物質・材料研究機構(以下、NIMS)や岡山大学らの研究チームは、室温の大気中で印刷プロセスを用い、有機薄膜トランジスタ(TFT:Thin-Film Transistor)を形成することに成功したと発表した。フレキシブル基板上に有機TFTを形成したところ、従来の有機TFTに比べて高い移動度を達成した。今回の研究成果を用いると、大面積の紙や布、さらには人間の皮膚など生体材料の表面にも、半導体素子を形成できる可能性を示した。
物質・材料研究機構(以下、NIMS)や岡山大学らの研究チームは2014年5月、大気・室温の環境下で印刷プロセスを用い、有機薄膜トランジスタ(TFT:Thin-Film Transistor)を形成することに成功したと発表した。フレキシブル基板上に形成した有機TFTにおいて、平均移動度は7.9cm2V−1s−1を達成した。今回の研究成果は、大面積の紙や布、さらには人間の皮膚など生体材料の表面にも、半導体素子を形成できる可能性を示した。
本研究は、NIMS国際ナノアーキテクトニクス研究拠点の三成剛生MANA独立研究者と、岡山大学の異分野融合先端研究コア助教およびコロイダル・インク社長を務める金原正幸博士による研究チームが、新エネルギー・産業技術総合開発機構(NEDO)若手研究グラント事業の支援を受けて行った。プリンテッドエレクトロニクスは、インク化した金属や半導体材料を、印刷プロセスで基板上にパターンニングして、半導体素子や回路を形成する技術である。しかし、これまでは100〜200℃と高温での処理や真空雰囲気での処理を必要としていたため、基板として用いる材料やその応用などに制限があった。

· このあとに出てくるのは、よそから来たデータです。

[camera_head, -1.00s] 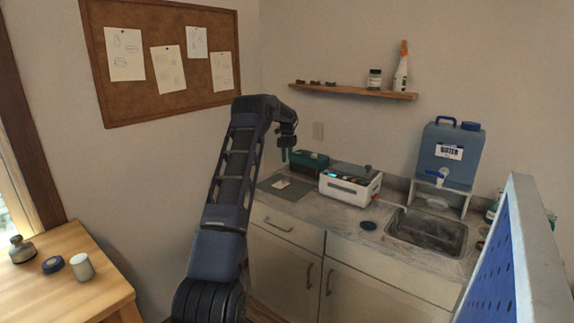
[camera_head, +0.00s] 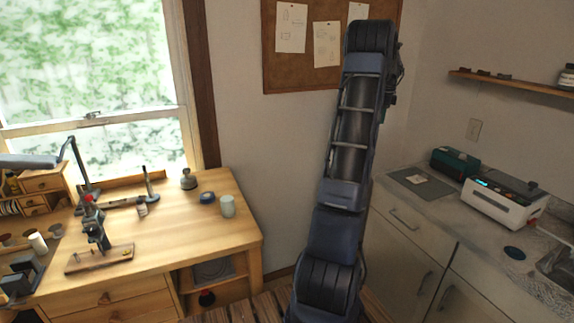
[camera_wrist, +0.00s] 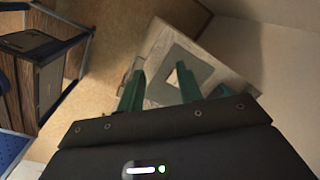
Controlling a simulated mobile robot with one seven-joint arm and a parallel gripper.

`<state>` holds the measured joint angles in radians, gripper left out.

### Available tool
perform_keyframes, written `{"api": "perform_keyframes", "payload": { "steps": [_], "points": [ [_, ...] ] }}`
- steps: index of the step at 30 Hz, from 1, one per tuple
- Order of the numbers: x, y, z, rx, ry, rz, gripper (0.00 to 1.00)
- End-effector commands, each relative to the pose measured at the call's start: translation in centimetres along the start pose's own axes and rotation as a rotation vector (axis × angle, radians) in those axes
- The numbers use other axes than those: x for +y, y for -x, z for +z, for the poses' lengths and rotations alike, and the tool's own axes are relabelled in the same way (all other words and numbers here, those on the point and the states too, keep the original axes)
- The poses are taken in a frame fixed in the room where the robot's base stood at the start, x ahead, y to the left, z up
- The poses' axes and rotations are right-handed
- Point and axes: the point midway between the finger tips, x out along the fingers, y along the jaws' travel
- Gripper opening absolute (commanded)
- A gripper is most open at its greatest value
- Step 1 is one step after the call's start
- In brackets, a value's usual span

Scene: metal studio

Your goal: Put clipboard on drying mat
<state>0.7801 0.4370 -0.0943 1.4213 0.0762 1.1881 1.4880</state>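A flat dark grey mat (camera_head: 436,190), which looks like the drying mat, lies on the counter at the right. A small flat pale item (camera_head: 416,179) lies on it; it may be the clipboard, but it is too small to tell. The mat also shows in the wrist view (camera_wrist: 197,66), beyond my fingers, with a pale patch (camera_wrist: 172,79) near the right finger. My gripper (camera_wrist: 160,78) is open, its two green fingers apart with nothing seen held between them. It is above the counter, apart from the mat.
A teal box (camera_head: 455,162) and a white device (camera_head: 502,203) stand beside the mat. The sink (camera_head: 562,268) is at the right edge. A wooden workbench (camera_head: 190,235) with a microscope-like stand (camera_head: 95,232) and a cup (camera_head: 227,206) is at the left. A shelf (camera_head: 510,83) hangs above.

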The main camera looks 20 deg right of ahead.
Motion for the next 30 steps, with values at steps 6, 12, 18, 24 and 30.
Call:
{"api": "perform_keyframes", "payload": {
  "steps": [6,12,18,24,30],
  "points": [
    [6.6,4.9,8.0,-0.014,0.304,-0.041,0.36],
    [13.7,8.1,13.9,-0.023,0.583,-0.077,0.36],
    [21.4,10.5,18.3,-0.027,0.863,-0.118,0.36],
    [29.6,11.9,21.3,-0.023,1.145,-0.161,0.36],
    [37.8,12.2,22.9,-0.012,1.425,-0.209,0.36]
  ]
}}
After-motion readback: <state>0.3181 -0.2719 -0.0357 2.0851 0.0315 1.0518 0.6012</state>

今回の研究チームは、電極として用いる金属ナノ粒子の配位子として、導電性のある芳香族性の分子を使った。この金属ナノインクを用いることで、塗布後に高温焼成しなくても金属皮膜を形成することが可能となった。この薄膜を測定したところ、抵抗率は9×10−6Ωcmを達成した。開発した室温導電性インクを用いて、プラスチック基板および紙基板上に、印刷プロセスで有機TFTを作成した。有機TFTの動作特性にも優れており、それぞれ平均移動度は、7.9および2.5cm2V−1s−1を達成した。しかも、半導体素子を作成する工程では1℃も上昇しなかったという。
また、印刷プロセスで微細な電極を形成する技術も確立した。それは表面に微細な親水、疎水領域を形成し、親水領域のみにインクを塗布する選択的成膜技術である。金属ナノインクは親水領域のみに塗布・成膜されるため、真空紫外光(VUV)を照射した形状で電極が形成されることになる。今回試作した有機TFTの形成には、ウシオ電機製のエキシマ光照射ユニット(波長172nm)を用いた。同研究では線幅が約10μmの配線を形成することが可能であることを確認している。
今回の研究成果は、半導体素を作成するための印刷プロセスが室温環境で行え、加熱も必要ないことである。同研究チームでは、プラスチック基板と紙基板に、それぞれ数百個〜500個の有機TFT素子を作成して動作の確認や特性を評価した。
なお、今回の研究成果は、最新の「Advanced Functional Materials」誌に掲載される予定である。